**PROBLEM:** Pull out from the material below all lines with "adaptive".

**DATASET RECORDS:**
※ ※ ※
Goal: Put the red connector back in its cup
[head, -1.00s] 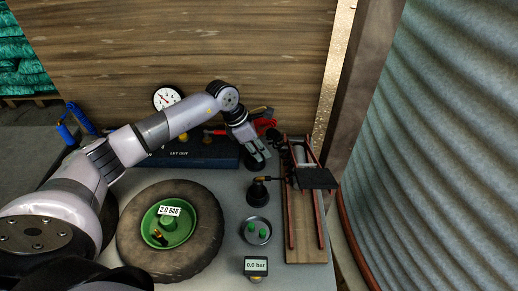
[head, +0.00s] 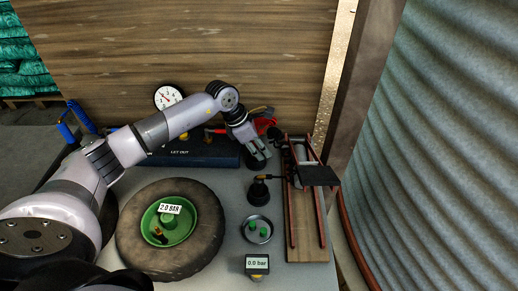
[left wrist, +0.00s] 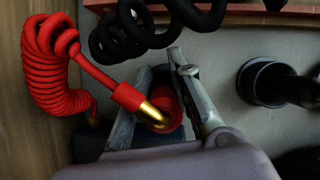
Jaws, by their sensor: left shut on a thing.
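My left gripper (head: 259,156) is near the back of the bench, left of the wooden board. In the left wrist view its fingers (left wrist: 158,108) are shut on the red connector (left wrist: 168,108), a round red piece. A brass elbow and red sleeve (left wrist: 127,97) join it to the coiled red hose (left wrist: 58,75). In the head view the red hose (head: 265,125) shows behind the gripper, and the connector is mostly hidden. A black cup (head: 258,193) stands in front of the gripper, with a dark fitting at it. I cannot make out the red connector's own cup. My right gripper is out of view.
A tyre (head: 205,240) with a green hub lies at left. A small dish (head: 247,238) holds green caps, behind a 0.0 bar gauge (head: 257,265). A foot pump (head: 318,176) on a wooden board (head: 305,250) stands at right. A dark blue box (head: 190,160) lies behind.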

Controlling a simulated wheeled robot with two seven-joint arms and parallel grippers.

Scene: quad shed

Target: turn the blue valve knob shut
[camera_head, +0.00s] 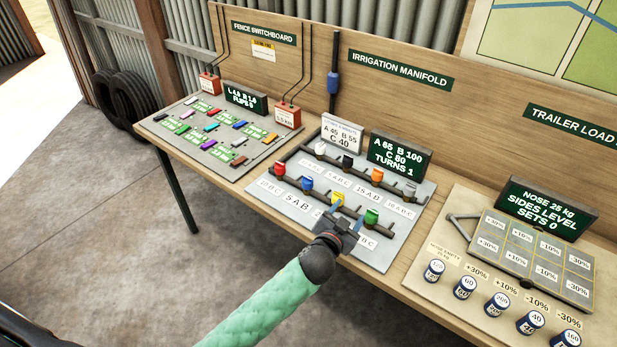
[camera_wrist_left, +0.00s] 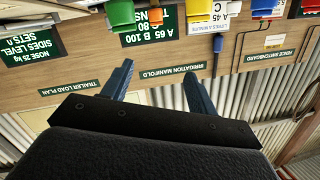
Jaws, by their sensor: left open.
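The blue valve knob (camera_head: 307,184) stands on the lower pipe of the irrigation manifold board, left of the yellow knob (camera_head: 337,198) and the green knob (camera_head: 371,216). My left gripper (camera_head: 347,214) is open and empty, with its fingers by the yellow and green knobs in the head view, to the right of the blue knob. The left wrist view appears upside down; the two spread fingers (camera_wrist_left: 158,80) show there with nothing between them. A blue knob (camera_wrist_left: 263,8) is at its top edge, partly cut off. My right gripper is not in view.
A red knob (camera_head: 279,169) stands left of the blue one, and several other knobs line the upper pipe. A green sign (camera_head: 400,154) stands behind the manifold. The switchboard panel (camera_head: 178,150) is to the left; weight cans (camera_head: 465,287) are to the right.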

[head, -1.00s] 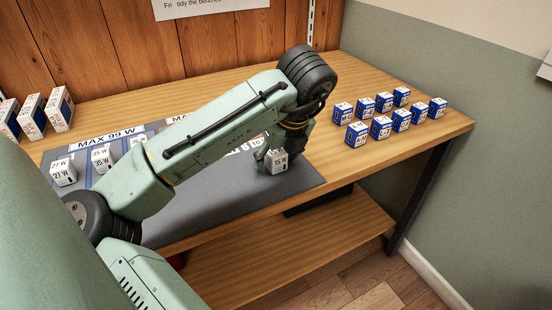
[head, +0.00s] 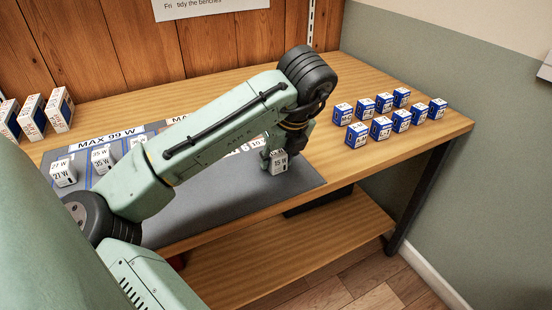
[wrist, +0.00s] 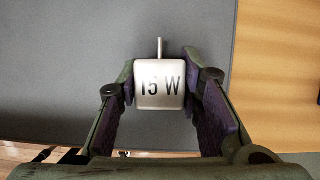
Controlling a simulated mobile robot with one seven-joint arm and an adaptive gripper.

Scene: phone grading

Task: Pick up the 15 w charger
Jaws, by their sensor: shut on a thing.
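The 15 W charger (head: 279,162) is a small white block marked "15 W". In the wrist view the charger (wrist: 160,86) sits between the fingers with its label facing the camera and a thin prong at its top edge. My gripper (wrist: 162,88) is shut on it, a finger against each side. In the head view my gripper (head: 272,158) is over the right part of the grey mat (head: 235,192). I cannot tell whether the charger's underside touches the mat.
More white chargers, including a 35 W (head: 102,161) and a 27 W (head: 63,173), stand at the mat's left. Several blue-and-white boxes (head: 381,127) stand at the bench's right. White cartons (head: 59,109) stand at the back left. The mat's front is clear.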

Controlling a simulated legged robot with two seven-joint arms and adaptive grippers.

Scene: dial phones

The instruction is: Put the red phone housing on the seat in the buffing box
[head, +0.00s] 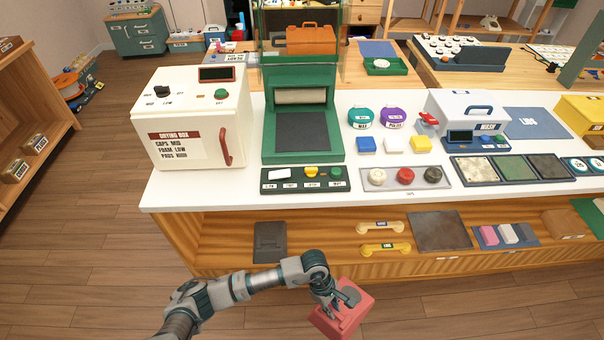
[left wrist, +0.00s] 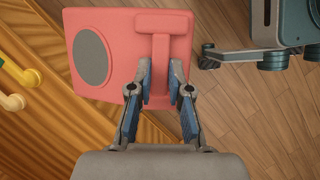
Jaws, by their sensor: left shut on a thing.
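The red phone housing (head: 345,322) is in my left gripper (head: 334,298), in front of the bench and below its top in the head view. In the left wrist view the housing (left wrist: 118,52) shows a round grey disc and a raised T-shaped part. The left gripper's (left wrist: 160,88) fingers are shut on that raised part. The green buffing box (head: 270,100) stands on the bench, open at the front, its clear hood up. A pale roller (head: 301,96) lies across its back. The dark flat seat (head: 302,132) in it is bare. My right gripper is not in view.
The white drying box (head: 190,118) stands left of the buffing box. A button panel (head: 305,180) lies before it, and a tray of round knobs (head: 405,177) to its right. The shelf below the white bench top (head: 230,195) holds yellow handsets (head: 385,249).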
※ ※ ※
**ANSWER FOR THE TASK:**
Controlling a simulated mobile robot with one seven-joint arm and an adaptive gripper.
Controlling a simulated legged robot with two seven-joint arms and adaptive grippers.

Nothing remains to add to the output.